His first app, Earth Fortune, went live in 2010. It has been rated 127 times and earned a respectable three-star rating in the iTunes App Store. It's a fortune-teller that's kind of cute, a bit like the origami "cootie catcher" we used to play with when we were in grade school, that told arbitrary fortunes to those willing to believe them. But the story here is not the app, it is Thomas himself and the many Thomases yet to come. Young Thomas gave a talk at the Manhattan Beach TEDx conference in October 2011, during which he explained, "My favorite and most successful app is Bustin Jieber, which is a Justin Bieber Whac-A-Mole!" This app was posted just before the holidays in 2010, and while it hasn't earned as many reviews as Earth Fortune, it certainly garnered laughs from the TEDx audience.

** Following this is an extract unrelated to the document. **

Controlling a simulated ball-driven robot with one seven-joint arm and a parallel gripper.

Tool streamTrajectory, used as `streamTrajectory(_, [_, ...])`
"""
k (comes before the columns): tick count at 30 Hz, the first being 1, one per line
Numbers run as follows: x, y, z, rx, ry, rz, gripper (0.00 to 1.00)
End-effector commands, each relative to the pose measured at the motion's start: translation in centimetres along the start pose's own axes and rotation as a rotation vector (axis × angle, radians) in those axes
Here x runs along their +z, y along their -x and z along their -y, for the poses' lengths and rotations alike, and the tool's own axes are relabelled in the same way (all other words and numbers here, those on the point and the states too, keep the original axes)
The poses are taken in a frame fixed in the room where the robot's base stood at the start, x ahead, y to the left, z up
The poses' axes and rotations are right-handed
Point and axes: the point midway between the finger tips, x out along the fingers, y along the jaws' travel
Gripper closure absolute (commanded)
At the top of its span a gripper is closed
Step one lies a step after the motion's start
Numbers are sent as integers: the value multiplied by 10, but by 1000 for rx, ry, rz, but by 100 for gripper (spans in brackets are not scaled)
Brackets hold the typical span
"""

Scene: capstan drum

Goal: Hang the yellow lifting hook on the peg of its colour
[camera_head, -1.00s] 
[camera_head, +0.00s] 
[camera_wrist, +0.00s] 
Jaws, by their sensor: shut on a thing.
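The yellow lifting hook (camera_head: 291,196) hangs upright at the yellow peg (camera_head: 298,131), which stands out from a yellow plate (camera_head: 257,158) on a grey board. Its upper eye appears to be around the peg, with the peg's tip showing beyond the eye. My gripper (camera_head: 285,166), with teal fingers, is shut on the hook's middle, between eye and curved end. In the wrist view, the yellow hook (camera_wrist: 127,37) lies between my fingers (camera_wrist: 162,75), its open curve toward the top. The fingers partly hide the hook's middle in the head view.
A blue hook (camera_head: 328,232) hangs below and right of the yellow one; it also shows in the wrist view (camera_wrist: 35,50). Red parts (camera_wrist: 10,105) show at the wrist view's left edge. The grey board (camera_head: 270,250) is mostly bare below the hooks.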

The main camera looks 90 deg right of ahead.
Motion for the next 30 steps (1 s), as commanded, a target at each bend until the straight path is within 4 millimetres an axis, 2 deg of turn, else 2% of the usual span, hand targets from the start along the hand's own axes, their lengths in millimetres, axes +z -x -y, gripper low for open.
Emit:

Bustin Jieber won't change the world. The top review, last time I checked, gave it one star and called it "crap," adding that, "When u take money from me for crap, I'm upset no matter how old u r. Put down the programming books and read up on user experience and usability and then sell something for a dollar." The second review gave it five stars and said, "I just donated $99 cents [sic] for your future games ;-)." While they disagree, both reviewers are taking seriously the fact that Thomas is a twelve-year-old app developer.

If you just play his apps, you might be tempted to discount Thomas. You might conclude that the two million views his TEDx video has scored on YouTube or the write-up about Thomas in the Huffington Post are just hype. But the real story is best illustrated with a third review--another five-star rating--which read, "I had $1 left in my iTunes account and decided to spend it on this, just because I'm just like you. I'm 13 and trying to learn iOS/Cocoa development, and this is really encouraging. Thank you."

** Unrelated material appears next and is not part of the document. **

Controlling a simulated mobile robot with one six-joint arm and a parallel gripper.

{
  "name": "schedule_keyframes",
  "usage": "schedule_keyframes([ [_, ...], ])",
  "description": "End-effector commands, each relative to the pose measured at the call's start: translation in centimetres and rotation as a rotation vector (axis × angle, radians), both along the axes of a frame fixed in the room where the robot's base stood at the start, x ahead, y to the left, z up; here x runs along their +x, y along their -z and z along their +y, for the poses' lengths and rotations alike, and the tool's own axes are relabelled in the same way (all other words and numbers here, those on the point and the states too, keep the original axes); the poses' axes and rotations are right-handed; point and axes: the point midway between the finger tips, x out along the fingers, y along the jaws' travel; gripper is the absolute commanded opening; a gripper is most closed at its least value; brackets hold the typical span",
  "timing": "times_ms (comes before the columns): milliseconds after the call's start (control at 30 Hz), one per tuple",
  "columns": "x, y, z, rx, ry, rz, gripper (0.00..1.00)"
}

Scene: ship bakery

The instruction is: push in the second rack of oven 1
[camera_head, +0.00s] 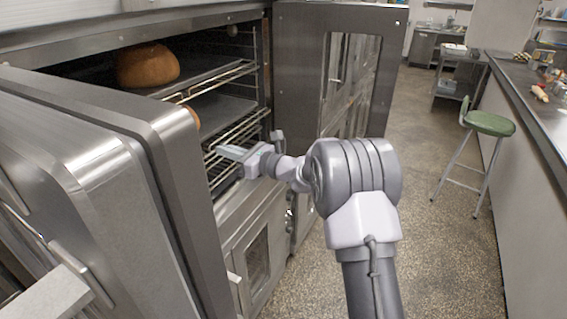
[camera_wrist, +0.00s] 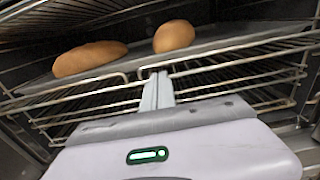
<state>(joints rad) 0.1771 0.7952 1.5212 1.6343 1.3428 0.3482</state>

Why did Thomas's talk garner two million video views? Listen to what he says:

"A lot of kids these days like to play games. But now they want to make them. And it's difficult, because not many kids know where to go to find out how to make a program. I mean, for soccer, you could go to a soccer team, for violin, you could get lessons for a violin. But what if you want to make an app? Where do you go to find out how to make an app?"

Thomas explains how the iPhone SDK (the software development kit that Apple makes available for app developers) "opened up a whole new world of possibilities for me. And after playing with the software development kit a little bit, I made a couple apps, I made some test apps." One of them was Earth Fortune. When he was ready to put his new app up on the app store, he had one last hurdle to clear. "I persuaded my parents to pay the ninety-nine-dollar fee to be able to put my apps on the app store. They agreed, and now I have apps on the app store."

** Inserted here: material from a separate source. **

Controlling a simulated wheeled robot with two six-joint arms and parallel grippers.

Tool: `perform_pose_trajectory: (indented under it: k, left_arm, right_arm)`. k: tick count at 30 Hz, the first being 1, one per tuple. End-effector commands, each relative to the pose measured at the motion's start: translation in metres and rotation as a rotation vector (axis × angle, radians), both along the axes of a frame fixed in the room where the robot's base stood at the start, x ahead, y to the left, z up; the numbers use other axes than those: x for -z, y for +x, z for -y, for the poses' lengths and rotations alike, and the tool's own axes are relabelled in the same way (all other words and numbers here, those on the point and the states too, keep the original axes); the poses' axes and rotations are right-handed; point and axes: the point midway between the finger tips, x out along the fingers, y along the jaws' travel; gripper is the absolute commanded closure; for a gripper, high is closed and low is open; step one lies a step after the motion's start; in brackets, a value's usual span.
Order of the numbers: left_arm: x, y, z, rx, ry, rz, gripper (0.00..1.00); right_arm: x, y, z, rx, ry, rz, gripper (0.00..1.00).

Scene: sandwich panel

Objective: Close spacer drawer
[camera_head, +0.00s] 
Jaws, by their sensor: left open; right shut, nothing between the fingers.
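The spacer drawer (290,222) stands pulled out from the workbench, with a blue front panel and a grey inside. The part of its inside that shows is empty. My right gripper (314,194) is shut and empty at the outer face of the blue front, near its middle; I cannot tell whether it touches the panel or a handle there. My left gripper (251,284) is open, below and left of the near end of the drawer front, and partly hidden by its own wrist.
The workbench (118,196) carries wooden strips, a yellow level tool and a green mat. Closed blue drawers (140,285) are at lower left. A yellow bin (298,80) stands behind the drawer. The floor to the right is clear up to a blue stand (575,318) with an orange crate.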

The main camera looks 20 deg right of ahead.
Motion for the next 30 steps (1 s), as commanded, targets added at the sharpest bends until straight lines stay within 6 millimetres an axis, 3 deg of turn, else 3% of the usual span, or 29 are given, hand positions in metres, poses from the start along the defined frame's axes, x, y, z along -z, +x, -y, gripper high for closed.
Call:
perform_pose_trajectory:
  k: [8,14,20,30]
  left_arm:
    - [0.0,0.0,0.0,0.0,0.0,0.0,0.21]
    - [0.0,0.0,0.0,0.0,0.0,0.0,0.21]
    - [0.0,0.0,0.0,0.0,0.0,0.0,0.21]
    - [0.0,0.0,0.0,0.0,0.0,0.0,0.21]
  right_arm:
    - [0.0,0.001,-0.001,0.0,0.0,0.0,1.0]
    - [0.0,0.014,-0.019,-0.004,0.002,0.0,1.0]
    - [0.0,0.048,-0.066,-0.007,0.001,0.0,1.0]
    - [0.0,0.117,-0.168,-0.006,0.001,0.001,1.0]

And this is the point. The distance between an idea and the digital realization of that idea is now so short--so cheap and so quick--that a bright twelve-year-old can do it.

Thomas and his thirteen-year-old reviewer on the App Store have access to the tools. And they have the right mindset, one that compels them to use these tools in disruptive ways. They are the next step in the evolution toward a digitally disruptive economy--a world in which everyone has the tools they need to bring their ideas to the market, test them, refine them, and eventually disrupt something.

What tools does Thomas need to pursue his digitally disruptive goals?

A computer? Check.

An internet connection? Check.

A programming language and SDK? Check.

A friction-free digital platform for distributing and making money from his innovations? Check.

The number of homes in the United States that have a computer with internet access is now better than 77 percent. App Store entry fee is $99. Thomas and a good portion of his generation have access to better tools than Bill Gates (or I) had. Just as millions of kids already grow up playing soccer or learning a musical instrument--comparisons Thomas invoked, very appropriately--millions of kids like Thomas will routinely learn how to engage in digital disruption.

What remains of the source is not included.